In contrast to other avant-garde sound concepts
of the mid twentieth century, the Fluxus practice included all sound in their
composition: not just the twelve tone musical scale of traditional Western
music, but all frequencies and timbres. Amongst the strategies they embraced
was the use of chance procedures, and with them the invitation to a new freedom
of interpretation for the receiver. Fluxus music highlighted the value of experimentation,
and inaugurated a radically altered form of sound event.
Chapter one of my dissertation will examine the
arguments advanced for Fluxus as having formulated a new ‘attitude’, as
articulated recently by Hannah Higgins, herself
a Fluxus artist and the child of Fluxus artist parents[2].

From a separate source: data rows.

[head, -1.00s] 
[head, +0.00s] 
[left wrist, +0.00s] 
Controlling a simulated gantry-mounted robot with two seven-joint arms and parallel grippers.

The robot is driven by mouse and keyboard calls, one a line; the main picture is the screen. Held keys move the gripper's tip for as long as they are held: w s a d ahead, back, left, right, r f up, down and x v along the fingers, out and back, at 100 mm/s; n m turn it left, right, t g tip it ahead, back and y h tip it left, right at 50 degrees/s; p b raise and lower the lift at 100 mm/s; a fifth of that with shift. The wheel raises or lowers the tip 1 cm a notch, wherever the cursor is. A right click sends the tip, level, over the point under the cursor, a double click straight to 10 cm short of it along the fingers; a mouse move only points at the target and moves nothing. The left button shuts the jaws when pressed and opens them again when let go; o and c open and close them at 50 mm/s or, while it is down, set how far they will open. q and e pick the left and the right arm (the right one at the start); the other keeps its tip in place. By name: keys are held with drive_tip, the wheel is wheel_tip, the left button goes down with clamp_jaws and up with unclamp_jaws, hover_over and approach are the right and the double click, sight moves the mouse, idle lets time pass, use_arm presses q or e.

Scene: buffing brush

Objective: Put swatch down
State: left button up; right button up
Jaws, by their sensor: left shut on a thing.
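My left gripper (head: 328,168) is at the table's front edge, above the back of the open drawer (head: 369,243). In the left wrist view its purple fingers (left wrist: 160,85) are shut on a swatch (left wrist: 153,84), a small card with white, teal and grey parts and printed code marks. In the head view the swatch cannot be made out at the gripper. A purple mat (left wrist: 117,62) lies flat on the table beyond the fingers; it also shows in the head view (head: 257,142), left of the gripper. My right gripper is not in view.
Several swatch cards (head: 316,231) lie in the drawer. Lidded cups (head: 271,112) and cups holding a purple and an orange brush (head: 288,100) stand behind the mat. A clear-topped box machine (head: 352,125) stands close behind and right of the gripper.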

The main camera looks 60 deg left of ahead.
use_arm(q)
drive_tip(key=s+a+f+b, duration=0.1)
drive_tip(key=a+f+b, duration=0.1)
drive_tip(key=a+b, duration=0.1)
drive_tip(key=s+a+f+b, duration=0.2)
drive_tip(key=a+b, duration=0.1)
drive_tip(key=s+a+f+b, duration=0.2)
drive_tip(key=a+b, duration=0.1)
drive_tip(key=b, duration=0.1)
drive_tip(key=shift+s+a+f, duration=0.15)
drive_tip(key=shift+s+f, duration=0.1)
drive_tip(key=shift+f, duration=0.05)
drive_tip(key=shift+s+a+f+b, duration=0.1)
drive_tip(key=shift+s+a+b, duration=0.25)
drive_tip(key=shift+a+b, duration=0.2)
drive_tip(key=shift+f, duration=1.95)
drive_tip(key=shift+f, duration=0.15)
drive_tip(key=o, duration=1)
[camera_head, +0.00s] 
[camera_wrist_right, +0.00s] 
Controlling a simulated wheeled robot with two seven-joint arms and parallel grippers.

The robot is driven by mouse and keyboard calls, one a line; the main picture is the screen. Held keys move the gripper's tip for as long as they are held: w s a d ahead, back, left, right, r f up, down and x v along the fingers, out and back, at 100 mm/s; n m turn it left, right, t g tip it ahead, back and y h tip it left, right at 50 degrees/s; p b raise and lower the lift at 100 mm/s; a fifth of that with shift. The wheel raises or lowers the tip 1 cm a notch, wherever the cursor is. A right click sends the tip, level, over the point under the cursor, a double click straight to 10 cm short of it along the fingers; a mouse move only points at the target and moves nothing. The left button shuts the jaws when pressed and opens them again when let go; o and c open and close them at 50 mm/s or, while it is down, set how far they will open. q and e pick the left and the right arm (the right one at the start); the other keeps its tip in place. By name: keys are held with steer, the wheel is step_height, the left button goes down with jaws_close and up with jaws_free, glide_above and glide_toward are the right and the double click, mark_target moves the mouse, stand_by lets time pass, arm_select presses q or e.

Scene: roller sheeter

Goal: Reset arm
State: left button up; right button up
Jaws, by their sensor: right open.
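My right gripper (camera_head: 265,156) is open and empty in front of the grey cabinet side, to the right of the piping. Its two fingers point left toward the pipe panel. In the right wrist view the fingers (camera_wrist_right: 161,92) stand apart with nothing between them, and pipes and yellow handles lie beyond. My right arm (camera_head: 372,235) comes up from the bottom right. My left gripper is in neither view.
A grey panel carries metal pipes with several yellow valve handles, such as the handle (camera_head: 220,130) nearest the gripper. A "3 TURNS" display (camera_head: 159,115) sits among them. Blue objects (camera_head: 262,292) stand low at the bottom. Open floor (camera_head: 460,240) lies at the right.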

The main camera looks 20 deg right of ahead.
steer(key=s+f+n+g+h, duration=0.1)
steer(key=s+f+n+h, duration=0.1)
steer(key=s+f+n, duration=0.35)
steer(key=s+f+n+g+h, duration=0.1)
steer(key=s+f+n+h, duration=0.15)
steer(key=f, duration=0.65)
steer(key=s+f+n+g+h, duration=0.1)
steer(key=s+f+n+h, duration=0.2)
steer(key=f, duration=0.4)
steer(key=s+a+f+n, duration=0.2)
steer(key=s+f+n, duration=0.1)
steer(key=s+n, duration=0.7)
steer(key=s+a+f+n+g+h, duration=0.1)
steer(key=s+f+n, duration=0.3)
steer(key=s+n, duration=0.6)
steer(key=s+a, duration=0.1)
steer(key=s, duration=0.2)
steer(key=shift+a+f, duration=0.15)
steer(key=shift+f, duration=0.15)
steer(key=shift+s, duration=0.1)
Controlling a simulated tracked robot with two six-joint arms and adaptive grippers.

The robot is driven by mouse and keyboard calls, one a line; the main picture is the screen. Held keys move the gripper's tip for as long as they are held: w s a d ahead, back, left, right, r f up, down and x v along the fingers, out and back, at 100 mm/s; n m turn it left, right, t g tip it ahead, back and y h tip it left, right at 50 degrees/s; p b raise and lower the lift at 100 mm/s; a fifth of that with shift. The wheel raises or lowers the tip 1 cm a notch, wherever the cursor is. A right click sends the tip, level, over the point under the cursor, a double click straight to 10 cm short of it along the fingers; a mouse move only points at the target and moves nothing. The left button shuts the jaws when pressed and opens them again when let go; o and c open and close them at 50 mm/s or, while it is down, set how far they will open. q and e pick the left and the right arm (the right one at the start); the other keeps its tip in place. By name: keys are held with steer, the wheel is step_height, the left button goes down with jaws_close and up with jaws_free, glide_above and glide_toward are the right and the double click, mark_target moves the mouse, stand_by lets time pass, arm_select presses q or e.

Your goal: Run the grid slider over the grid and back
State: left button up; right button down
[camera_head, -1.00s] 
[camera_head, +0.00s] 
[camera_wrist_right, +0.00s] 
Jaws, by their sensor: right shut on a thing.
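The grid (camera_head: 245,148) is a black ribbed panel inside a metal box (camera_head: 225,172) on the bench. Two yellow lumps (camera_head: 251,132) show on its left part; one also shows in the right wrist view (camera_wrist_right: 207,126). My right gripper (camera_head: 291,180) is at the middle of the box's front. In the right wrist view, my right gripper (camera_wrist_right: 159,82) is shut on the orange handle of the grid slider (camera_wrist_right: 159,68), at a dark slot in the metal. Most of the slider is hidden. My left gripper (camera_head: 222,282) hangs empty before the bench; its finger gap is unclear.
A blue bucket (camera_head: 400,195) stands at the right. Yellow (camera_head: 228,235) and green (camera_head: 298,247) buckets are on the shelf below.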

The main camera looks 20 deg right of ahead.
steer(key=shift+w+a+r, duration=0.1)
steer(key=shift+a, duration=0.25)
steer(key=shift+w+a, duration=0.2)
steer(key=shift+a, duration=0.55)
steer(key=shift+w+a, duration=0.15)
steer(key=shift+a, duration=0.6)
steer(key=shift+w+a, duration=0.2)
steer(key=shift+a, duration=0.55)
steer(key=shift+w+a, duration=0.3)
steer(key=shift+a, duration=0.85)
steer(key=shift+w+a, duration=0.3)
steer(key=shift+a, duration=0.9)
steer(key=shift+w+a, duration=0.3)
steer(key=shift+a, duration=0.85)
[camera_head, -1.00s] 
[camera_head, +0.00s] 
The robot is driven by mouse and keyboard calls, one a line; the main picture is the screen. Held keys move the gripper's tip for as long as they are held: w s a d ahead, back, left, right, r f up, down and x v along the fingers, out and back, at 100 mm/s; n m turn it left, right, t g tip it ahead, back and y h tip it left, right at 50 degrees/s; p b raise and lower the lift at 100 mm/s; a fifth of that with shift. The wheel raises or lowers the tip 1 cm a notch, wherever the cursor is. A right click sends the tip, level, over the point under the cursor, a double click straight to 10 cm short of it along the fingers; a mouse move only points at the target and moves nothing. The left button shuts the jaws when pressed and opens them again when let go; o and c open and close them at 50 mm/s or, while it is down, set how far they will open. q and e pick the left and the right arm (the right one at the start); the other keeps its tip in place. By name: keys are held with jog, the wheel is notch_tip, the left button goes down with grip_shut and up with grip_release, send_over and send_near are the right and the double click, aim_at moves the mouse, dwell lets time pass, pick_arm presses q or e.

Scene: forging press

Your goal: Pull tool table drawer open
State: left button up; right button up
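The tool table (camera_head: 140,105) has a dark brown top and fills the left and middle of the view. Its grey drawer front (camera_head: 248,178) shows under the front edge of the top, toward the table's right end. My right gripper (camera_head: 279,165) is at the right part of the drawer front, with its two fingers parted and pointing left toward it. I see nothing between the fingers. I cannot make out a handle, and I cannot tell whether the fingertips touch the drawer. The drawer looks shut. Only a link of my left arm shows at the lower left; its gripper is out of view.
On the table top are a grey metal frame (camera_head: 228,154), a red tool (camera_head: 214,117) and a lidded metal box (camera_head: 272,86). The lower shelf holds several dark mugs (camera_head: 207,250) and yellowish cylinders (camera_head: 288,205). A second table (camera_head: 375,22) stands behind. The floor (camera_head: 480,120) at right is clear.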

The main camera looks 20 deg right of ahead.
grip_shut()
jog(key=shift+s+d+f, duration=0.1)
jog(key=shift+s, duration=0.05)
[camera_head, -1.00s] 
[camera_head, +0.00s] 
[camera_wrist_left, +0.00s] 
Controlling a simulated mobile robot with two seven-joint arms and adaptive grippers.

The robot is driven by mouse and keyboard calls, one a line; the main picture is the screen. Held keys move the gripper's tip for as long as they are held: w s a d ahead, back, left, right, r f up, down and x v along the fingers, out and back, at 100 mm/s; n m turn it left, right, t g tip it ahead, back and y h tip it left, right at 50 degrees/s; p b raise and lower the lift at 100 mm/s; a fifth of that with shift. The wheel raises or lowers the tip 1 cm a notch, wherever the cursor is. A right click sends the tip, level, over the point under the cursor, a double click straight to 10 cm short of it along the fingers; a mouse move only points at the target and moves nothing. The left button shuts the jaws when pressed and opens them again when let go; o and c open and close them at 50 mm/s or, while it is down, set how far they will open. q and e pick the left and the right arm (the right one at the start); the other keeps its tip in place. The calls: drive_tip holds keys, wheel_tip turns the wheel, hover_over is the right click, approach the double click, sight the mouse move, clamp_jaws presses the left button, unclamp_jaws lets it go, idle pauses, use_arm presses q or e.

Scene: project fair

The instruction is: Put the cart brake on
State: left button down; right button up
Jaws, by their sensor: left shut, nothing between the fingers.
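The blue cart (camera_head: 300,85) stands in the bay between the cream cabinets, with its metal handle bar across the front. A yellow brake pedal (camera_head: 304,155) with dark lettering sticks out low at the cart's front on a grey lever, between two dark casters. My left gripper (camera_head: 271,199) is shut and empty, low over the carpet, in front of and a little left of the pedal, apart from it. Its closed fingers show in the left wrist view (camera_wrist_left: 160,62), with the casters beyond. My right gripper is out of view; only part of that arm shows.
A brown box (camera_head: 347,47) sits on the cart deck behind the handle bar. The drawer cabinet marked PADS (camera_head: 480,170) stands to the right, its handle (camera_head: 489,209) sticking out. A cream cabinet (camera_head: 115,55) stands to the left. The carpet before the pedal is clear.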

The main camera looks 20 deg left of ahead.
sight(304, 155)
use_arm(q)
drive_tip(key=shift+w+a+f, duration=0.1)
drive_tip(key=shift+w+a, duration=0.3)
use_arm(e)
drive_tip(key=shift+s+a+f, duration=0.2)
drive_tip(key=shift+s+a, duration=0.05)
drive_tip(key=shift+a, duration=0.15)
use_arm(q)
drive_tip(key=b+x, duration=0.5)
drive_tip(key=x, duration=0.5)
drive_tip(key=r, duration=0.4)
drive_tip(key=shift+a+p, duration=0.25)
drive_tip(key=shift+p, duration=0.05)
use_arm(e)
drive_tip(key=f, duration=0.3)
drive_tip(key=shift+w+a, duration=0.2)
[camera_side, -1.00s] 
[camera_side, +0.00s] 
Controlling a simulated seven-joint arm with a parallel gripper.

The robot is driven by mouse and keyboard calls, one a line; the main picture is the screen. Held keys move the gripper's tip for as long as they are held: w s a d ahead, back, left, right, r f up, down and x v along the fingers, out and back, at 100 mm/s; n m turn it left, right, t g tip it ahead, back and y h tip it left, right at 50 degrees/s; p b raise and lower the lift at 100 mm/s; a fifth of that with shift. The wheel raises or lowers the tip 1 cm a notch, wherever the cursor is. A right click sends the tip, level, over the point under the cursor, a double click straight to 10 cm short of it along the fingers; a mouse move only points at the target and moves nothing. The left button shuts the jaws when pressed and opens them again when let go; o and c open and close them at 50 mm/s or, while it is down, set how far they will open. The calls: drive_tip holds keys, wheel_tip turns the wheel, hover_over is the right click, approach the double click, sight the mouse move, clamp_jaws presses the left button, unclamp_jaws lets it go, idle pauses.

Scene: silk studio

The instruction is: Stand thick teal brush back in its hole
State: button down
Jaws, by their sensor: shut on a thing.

In the exploration of its context, the essays of pioneering experimentalists
have been essential primary sources, particularly the writings of John Cage and
Allan Kaprow. The Walker Arts Centre catalogues, and sound recordings in An Anthology, have documented the
progression of musical ideals, and preserved early reports and manifestos,
importantly those of George Brecht and George Maciunas, which were to establish
new concepts in contemporary music. Chapter two will explore the key strategies
employed by Fluxus artists in more detail. Chapter three offers a case study on
the nature of the notations devised by Brecht and the role of sound in his
Event scores from 1962-64, and chapter four looks at how the method of exhibiting
music through an active audience, as developed by Fluxus practitioners, has
been recently revived by a group of artists working under the name ‘Spirit of
Gravity’. Both the Fluxus movement and Spirit of Gravity artists deconstruct
the role of the composer to allow their audience to influence the outcome of
the sound work, thus creating a new mode of active, rather than passive,
listening. In what follows, I seek to analyse how, and why.
[1] Roland Barthes, Image, Music, Text: essays selected and translated
by Stephen Heath (Fontana Press, London, 1977), page 148.